start
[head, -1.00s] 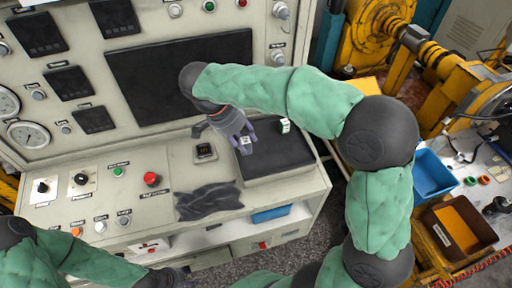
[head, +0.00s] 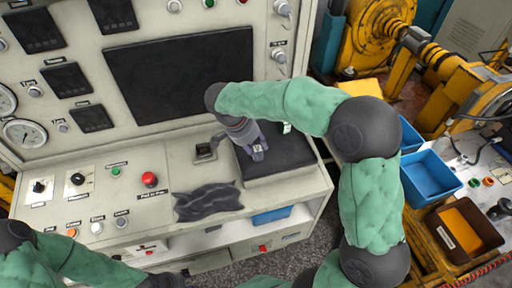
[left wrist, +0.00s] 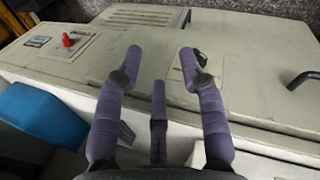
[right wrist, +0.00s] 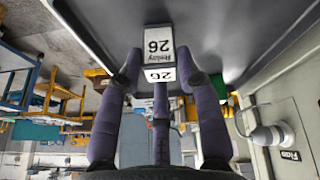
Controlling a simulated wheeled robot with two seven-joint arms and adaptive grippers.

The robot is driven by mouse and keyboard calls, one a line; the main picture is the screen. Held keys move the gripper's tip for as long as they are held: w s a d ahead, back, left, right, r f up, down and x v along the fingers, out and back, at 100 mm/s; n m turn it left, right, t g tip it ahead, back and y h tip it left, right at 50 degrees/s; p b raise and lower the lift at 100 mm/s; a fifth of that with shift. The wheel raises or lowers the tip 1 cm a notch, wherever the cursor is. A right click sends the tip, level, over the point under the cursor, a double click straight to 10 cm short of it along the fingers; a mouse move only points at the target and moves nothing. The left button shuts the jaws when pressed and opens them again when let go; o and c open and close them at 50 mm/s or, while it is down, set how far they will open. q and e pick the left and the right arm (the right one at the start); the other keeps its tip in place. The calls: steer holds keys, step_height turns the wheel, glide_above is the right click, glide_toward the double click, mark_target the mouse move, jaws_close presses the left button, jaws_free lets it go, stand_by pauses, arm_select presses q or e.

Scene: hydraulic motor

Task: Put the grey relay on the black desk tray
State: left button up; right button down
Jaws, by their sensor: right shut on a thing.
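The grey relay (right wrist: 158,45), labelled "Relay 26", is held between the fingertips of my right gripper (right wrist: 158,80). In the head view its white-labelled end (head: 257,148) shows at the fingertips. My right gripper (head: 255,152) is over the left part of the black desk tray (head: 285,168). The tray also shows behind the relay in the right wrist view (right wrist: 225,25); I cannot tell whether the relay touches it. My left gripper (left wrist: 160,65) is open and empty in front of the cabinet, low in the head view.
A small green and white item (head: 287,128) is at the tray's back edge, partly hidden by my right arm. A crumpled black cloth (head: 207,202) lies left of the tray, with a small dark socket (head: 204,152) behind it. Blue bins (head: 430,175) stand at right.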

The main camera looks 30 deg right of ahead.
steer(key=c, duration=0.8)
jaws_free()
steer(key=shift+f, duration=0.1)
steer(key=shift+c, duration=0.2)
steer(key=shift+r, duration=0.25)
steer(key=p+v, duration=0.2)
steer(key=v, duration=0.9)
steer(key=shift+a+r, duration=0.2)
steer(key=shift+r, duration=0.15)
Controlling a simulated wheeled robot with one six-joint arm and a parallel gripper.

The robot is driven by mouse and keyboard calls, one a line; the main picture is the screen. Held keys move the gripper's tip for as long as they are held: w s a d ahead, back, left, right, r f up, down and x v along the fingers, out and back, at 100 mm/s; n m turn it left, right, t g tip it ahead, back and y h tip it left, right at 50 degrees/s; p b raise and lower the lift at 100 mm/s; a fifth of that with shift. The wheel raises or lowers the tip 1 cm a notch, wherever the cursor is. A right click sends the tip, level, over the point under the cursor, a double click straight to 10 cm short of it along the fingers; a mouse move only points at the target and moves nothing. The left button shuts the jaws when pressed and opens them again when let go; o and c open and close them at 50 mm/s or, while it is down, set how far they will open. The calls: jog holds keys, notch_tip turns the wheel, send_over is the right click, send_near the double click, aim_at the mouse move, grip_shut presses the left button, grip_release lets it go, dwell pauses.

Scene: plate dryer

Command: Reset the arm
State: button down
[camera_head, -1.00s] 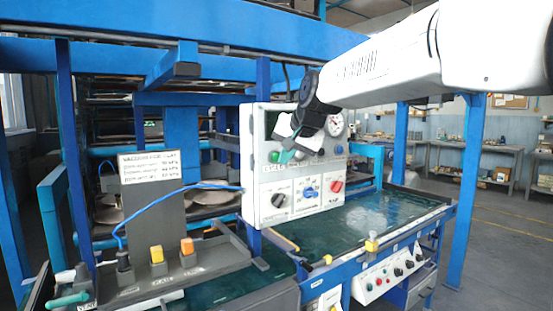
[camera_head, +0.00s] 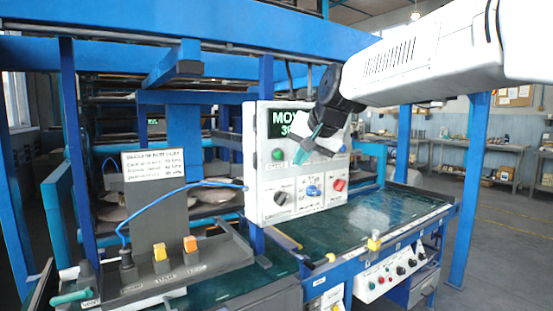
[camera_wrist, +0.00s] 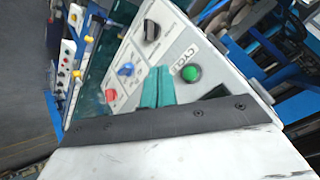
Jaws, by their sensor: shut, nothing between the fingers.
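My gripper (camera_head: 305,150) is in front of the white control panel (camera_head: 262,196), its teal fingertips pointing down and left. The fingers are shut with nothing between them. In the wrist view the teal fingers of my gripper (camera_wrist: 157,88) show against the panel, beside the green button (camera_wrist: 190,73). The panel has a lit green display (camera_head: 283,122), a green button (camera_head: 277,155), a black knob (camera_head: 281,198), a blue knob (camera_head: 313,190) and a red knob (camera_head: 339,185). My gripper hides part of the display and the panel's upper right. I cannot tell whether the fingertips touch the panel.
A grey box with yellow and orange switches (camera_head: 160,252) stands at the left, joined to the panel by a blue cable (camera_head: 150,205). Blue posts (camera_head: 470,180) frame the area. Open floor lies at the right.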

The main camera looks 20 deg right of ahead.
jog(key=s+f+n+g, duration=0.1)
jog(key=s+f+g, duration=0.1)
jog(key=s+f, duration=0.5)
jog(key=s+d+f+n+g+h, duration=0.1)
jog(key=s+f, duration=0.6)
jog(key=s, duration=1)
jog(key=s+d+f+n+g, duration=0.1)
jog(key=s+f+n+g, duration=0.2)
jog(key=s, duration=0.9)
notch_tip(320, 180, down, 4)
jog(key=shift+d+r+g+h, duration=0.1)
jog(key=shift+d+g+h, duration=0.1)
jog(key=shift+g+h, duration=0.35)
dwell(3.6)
end
** Given request **
Go through the material above and print all of it exactly, except the pictures.

** Problem solution **
[head, -1.00s] 
[head, +0.00s] 
[left wrist, +0.00s] 
[right wrist, +0.00s] 
Controlling a simulated wheeled robot with two seven-joint arms and adaptive grippers.

The robot is driven by mouse and keyboard calls, one a line; the main picture is the screen. Held keys move the gripper's tip for as long as they are held: w s a d ahead, back, left, right, r f up, down and x v along the fingers, out and back, at 100 mm/s; n m turn it left, right, t g tip it ahead, back and y h tip it left, right at 50 degrees/s; p b raise and lower the lift at 100 mm/s; a fifth of that with shift. The wheel raises or lowers the tip 1 cm a notch, wherever the cursor is. A right click sends the tip, level, over the point under the cursor, a double click straight to 10 cm short of it along the fingers; a mouse move only points at the target and moves nothing. The left button shuts the jaws when pressed and opens them again when let go; o and c open and close them at 50 mm/s or, while it is down, set how far they will open. q and e pick the left and the right arm (the right one at the start); the other keeps its tip in place. The calls: steer holds keys, step_height turns the wheel, glide_above is the right click, glide_toward the double click, mark_target the mouse move, jaws_close presses the left button, jaws_free lets it go, stand_by pauses, arm_select presses q or e.

Scene: hydraulic motor

Task: Put the grey relay on the black desk tray
State: left button up; right button down
Jaws, by their sensor: right shut on a thing.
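The grey relay (right wrist: 158,45), labelled "Relay 26", is held between the fingertips of my right gripper (right wrist: 158,80). In the head view its white-labelled end (head: 257,148) shows at the fingertips. My right gripper (head: 255,152) is over the left part of the black desk tray (head: 285,168). The tray also shows behind the relay in the right wrist view (right wrist: 225,25); I cannot tell whether the relay touches it. My left gripper (left wrist: 160,65) is open and empty in front of the cabinet, low in the head view.
A small green and white item (head: 287,128) is at the tray's back edge, partly hidden by my right arm. A crumpled black cloth (head: 207,202) lies left of the tray, with a small dark socket (head: 204,152) behind it. Blue bins (head: 430,175) stand at right.

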The main camera looks 30 deg right of ahead.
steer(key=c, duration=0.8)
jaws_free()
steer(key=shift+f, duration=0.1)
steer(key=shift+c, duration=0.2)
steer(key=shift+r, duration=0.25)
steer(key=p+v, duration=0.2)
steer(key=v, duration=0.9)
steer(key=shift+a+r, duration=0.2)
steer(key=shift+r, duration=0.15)
Controlling a simulated wheeled robot with one six-joint arm and a parallel gripper.

The robot is driven by mouse and keyboard calls, one a line; the main picture is the screen. Held keys move the gripper's tip for as long as they are held: w s a d ahead, back, left, right, r f up, down and x v along the fingers, out and back, at 100 mm/s; n m turn it left, right, t g tip it ahead, back and y h tip it left, right at 50 degrees/s; p b raise and lower the lift at 100 mm/s; a fifth of that with shift. The wheel raises or lowers the tip 1 cm a notch, wherever the cursor is. A right click sends the tip, level, over the point under the cursor, a double click straight to 10 cm short of it along the fingers; a mouse move only points at the target and moves nothing. The left button shuts the jaws when pressed and opens them again when let go; o and c open and close them at 50 mm/s or, while it is down, set how far they will open. The calls: jog holds keys, notch_tip turns the wheel, send_over is the right click, send_near the double click, aim_at the mouse move, grip_shut presses the left button, grip_release lets it go, dwell pauses.

Scene: plate dryer

Command: Reset the arm
State: button down
[camera_head, -1.00s] 
[camera_head, +0.00s] 
[camera_wrist, +0.00s] 
Jaws, by their sensor: shut, nothing between the fingers.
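My gripper (camera_head: 305,150) is in front of the white control panel (camera_head: 262,196), its teal fingertips pointing down and left. The fingers are shut with nothing between them. In the wrist view the teal fingers of my gripper (camera_wrist: 157,88) show against the panel, beside the green button (camera_wrist: 190,73). The panel has a lit green display (camera_head: 283,122), a green button (camera_head: 277,155), a black knob (camera_head: 281,198), a blue knob (camera_head: 313,190) and a red knob (camera_head: 339,185). My gripper hides part of the display and the panel's upper right. I cannot tell whether the fingertips touch the panel.
A grey box with yellow and orange switches (camera_head: 160,252) stands at the left, joined to the panel by a blue cable (camera_head: 150,205). Blue posts (camera_head: 470,180) frame the area. Open floor lies at the right.

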The main camera looks 20 deg right of ahead.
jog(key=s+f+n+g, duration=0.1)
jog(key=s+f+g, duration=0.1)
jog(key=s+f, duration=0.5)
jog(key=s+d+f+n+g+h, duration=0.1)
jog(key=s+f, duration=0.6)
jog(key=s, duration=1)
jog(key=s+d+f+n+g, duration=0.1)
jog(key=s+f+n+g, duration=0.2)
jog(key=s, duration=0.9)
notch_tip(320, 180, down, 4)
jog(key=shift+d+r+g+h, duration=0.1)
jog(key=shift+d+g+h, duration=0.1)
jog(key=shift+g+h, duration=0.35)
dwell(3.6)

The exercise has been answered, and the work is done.